2歳10月に愛国ナヴァン競馬場で行われた芝8ハロンの未勝利戦で、S・ハンター騎手を鞍上にデビューした。このレースで注目を集めていたのは、本馬と同父同馬主同厩のサーガーフィールドソバーズという馬だった。サーガーフィールドソバーズが注目されていた理由は、前年の英ダービー馬オーソライズドの全弟という血統からだった。サーガーフィールドソバーズは前走の未勝利戦でシーザスターズの13着(14頭立て)に大惨敗していたから評価は落ちていたが、それでも単勝オッズ3倍の1番人気に支持され、本馬は単勝オッズ7倍の4番人気だった。不良馬場で行われたレースでは本馬とサーガーフィールドソバーズが揃って先行。残り2ハロン地点で2頭がほぼ同時に仕掛けたが、本馬が残り1ハロン地点からサーガーフィールドソバーズを突き放し、1馬身3/4差をつけて勝利した。

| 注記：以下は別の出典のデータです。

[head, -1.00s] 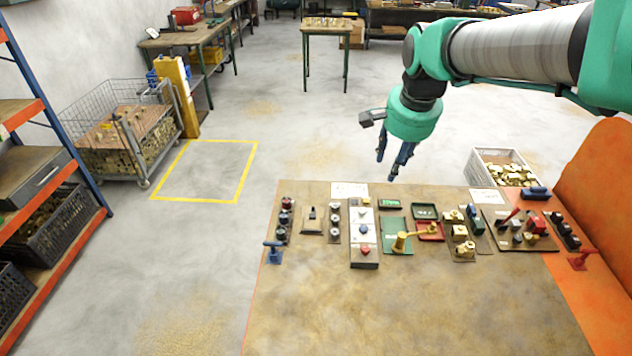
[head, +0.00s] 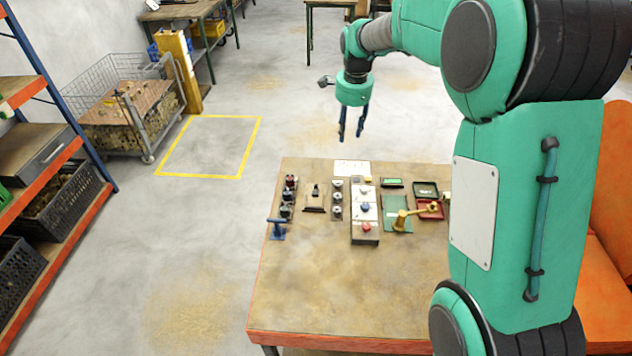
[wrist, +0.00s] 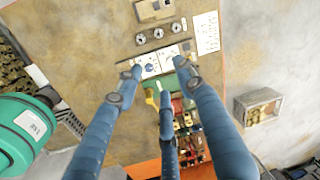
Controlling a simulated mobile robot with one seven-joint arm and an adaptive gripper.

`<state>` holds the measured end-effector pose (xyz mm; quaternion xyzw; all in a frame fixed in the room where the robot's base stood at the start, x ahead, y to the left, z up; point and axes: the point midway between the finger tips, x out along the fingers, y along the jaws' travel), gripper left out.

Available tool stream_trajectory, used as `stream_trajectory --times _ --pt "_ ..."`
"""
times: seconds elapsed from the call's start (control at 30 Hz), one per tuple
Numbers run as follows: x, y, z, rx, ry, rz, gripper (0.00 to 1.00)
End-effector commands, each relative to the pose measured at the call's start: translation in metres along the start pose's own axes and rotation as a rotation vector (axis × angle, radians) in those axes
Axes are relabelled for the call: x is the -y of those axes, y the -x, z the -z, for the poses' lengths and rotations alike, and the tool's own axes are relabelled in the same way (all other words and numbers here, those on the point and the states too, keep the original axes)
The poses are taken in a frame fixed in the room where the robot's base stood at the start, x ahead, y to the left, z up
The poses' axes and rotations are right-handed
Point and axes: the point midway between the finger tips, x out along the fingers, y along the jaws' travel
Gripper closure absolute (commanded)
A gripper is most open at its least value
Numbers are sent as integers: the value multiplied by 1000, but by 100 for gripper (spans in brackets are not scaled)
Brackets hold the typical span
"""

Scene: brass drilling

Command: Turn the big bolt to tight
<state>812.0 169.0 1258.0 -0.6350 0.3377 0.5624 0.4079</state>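My gripper (head: 351,136) hangs in the air just beyond the bench's far edge, fingers pointing down. Its blue fingers are apart with nothing between them; the wrist view also shows them spread (wrist: 160,78). A bit of brass also shows beside the fingers in the wrist view (wrist: 150,97). I cannot tell which piece is the big bolt.
The bench (head: 310,290) has a clear front. Along its back stand a panel with blue and red knobs (head: 365,238), round dials (head: 337,200), dark red knobs (head: 289,197) and a blue clamp-like piece (head: 277,228). A crate (wrist: 258,105) stands on the floor beyond the bench.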

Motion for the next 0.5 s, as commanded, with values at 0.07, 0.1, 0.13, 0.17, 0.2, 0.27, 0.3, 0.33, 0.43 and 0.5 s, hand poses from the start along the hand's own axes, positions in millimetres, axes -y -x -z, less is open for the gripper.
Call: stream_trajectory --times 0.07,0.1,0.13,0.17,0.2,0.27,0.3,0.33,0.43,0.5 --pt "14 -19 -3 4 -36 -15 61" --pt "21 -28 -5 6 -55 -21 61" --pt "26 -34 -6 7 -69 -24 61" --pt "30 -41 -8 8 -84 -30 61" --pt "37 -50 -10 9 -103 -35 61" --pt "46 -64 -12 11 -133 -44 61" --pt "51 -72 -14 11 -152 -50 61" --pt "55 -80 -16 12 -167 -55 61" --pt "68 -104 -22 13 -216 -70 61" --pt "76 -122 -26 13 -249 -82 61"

初勝利の3週間後には仏国サンクルー競馬場に姿を現し、クリテリウムドサンクルー(仏GⅠ・T2000m)に参戦した。対戦相手の中にはエイジオブアクエリアス(パリ大賞とアスコット金杯で2着)のように後に活躍する馬もいたが、この段階で特筆できる実績を挙げていた馬は、人気薄でクリテリウム国際を勝ってきたザフィシオくらいしかおらず、混戦模様だった。フィールズオールライトという馬が単勝オッズ3.9倍の1番人気に支持され、本馬やエイジオブアクエリアスなどオブライエン厩舎所属の4頭がカップリングされて単勝オッズ4.1倍の2番人気となった。前走と同じく不良馬場の中でスタートが切られると、ジョニー・ムルタ騎手が騎乗する本馬は、前走と同じく逃げ馬を見るように先行。3番手で直線に入ったところで外側に大きく膨らんだが、お構いなしに残り300m地点で仕掛けて残り100m地点で先頭。直線入り口後方2番手からの追い込みに賭けた同厩馬ドラムビートの追撃を半馬身差の2着に抑えて勝利した。2歳時は2戦2勝の成績だった。

競走生活(3歳時)

3歳時は英2000ギニーに目もくれずにひたすら英ダービーを目指した。まずは4月のバリサックスS(愛GⅢ・T10F)から始動。本馬の斤量は他馬より5ポンド以上重い132ポンドと厳しかった。そのために本馬は単勝オッズ5倍の2番人気止まりであり、前年のベレスフォードSでシーザスターズの半馬身差2着していたムーラヤンが単勝オッズ2.25倍の1番人気に支持されていた。今回もムルタ騎手が騎乗する本馬は、逃げ馬をマークする形で好位を追走。残り2ハロン地点で仕掛けると、残り1ハロン地点で先頭のファーガスマカイヴァーに並びかけた。斤量が厳しかったために簡単に突き抜けることは出来なかったが、それでも残り半ハロン地点では完全に先頭に立ち、2着ファーガスマカイヴァーに1馬身差で勝利した。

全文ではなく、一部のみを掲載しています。